In Part 1 we discussed the need for a discrete location and the networking aspects of DR. Now we will dive into the Replication, Automation and Management components.
3) Replication software
This is the most visible of the pieces typically but still doesn’t mean that it is being done adequately. The decision of what replication software is not going to be the same for everyone. It’s highly dependent on how the customers business operates and what type of applications they are wanting to protect.
First and foremost is the Recovery Point Objective (RPO) and Recovery Time Objective (RTO). This needs to be driven by the business itself. Too often I see the RPO and RTO being simply what the product can do rather than what the business needs.
What I want to see happening is for IT to start talking to the business stakeholders. Determining based on what type of application it is what RPO and RTO are required. Just because the application is Tier 1 it doesn’t automatically mean that it needs the lowest RPO.
Most important VM =/= Lowest RPO
When determining the RPO for each application it should be driven firstly by the stakeholders. What they say is an acceptable loss of data in the event of a disaster. Then by considering how chatty or static the VM is we can start to determine its ranking compared to other applications being protected. Then, in the event of link congestion the most critical changes are replicated over to the DR site. This ensures that the applications that NEED the lowest RPO receive that sacred bandwidth.
There is no silver bullet! The best solution for one company may be different to that of another because each business has different requirements and drivers. With that in mind it’s little surprise then to find out that Zettagrid have more than one DR solution on offer. I strongly urge you to go through the pros and cons of them to determine what’s important to you. Then go with the product that best meets your requirements.
4) Automation/middleware to stitch DR all together
Sure, you might have a big red button to fail over or to test in your current solution. Typically that’s for the VMs and local networks and to be honest most solutions can accomplish that to some degree.
How was the setup of it though? Did it involve sending admins on courses learning about the software before it could be installed? Often the installation and setup end up being incredibly complex and convoluted. I’ve lost count of the times I’ve heard that DR solution X got a bad rap. Often because the IT admins or consultants just couldn’t get the setup perfect so they dropped it and moved on.
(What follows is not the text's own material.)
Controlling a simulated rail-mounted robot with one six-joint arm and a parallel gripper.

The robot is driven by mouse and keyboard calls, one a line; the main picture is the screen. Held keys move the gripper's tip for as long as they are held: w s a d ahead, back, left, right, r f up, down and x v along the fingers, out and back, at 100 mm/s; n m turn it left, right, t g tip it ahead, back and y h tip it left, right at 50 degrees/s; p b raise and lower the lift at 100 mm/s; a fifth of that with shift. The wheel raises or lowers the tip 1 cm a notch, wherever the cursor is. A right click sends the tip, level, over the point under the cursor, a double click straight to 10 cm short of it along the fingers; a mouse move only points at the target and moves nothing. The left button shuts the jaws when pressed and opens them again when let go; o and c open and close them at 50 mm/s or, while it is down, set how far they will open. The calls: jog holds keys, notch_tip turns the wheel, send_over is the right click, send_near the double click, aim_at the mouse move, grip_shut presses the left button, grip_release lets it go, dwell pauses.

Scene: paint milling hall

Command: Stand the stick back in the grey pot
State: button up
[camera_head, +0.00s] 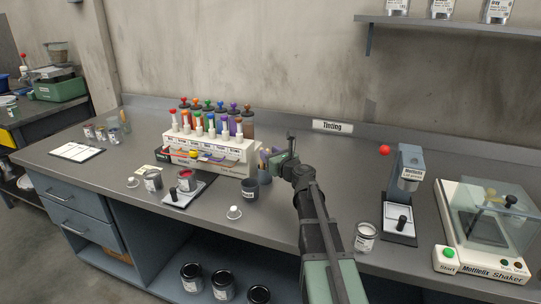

So, in this context when I refer to automation or some sort of middleware I’m not talking about the day to day running of it after the 6-month installation project… I’m talking about automating the implementation of the solution itself. You only have one chance to make a first impression. The same goes for new DR products so you don’t want long lead times muddying the waters.
The installation and setup should be almost 100% automated. Then the product itself has the best chance for buy-in across the business. Therefore a great shot at longevity and being something the business can rely on for many years.
Choose a solution that not only gives you an automated test/live failover and easy protection of VMs but also automates the deployment and configuration of the following;
- Compute and storage resources in the second data centre.
- Firewall device in the second data centre.
- Network connectivity to the production data centre for replication (IPsec-VPN, SSL-VPN or MPLS etc).
- An independent portal in the secondary data centre which to operate and manage the newly failed over applications.
5) Management in DR of people and processes
The final piece of the puzzle is the creation or inclusion of everything into the Business Continuity Plan (BCP) or DR Plan.
Many people I speak with believe that the run-book from their DR product is good enough to be their DR plan and this is simply not true. There is still the need to think about people and processes formally. Then if/when the proverbial hits the fan there is no guess work. You simply follow the steps you’ve written to a safe recovery and return to operation.
I will leave you with a few open-ended questions. These should start some talks in the business or with your customer to ensure that they’re on the right path to success;
Who in the business is authorised to call an outage a DR event?
Where do people work from in DR?
How do people access servers and applications in DR?
Are you going to have terminal servers to connect into, VDI or something separate?
Does everyone required know the location of the BCP or DR Plans?
How often are you going to schedule DR tests to build confidence internally?
Do you have any physical devices like desk phones or printers that you need in DR?
What are you doing for external DNS?
I hope this encourages some talks within IT on making sure that we alter our way of thinking. Really start to see DR as more than just a replication product. Start to think about it holistically and really make sure that it’s not a mere tick box and that the business truly lowers risk.